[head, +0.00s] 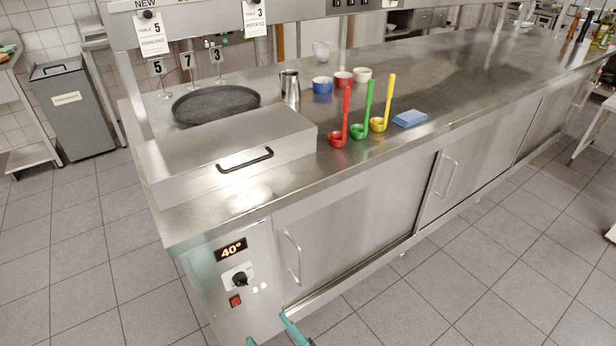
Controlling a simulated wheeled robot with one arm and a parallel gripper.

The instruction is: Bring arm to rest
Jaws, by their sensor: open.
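My gripper (267,329) shows only at the bottom edge of the head view, as two teal fingertips set apart. It is open, with nothing seen between the fingers. It is low in front of the steel counter (480,85), near the cabinet's lower left corner. The rest of my arm is out of view.
On the counter are a lidded steel box (225,150), a dark round pan (215,104), a steel jug (290,88), red (338,140), green (358,131) and yellow (378,124) ladles, a blue sponge (410,118) and small bowls. The tiled floor (470,260) in front is clear.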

**Written problem**
From the material above, reproduce everything verbatim except the pictures.

**Answer**
[head, +0.00s] 
Controlling a simulated wheeled robot with one arm and a parallel gripper.

The instruction is: Bring arm to rest
Jaws, by their sensor: open.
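My gripper (267,329) shows only at the bottom edge of the head view, as two teal fingertips set apart. It is open, with nothing seen between the fingers. It is low in front of the steel counter (480,85), near the cabinet's lower left corner. The rest of my arm is out of view.
On the counter are a lidded steel box (225,150), a dark round pan (215,104), a steel jug (290,88), red (338,140), green (358,131) and yellow (378,124) ladles, a blue sponge (410,118) and small bowls. The tiled floor (470,260) in front is clear.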

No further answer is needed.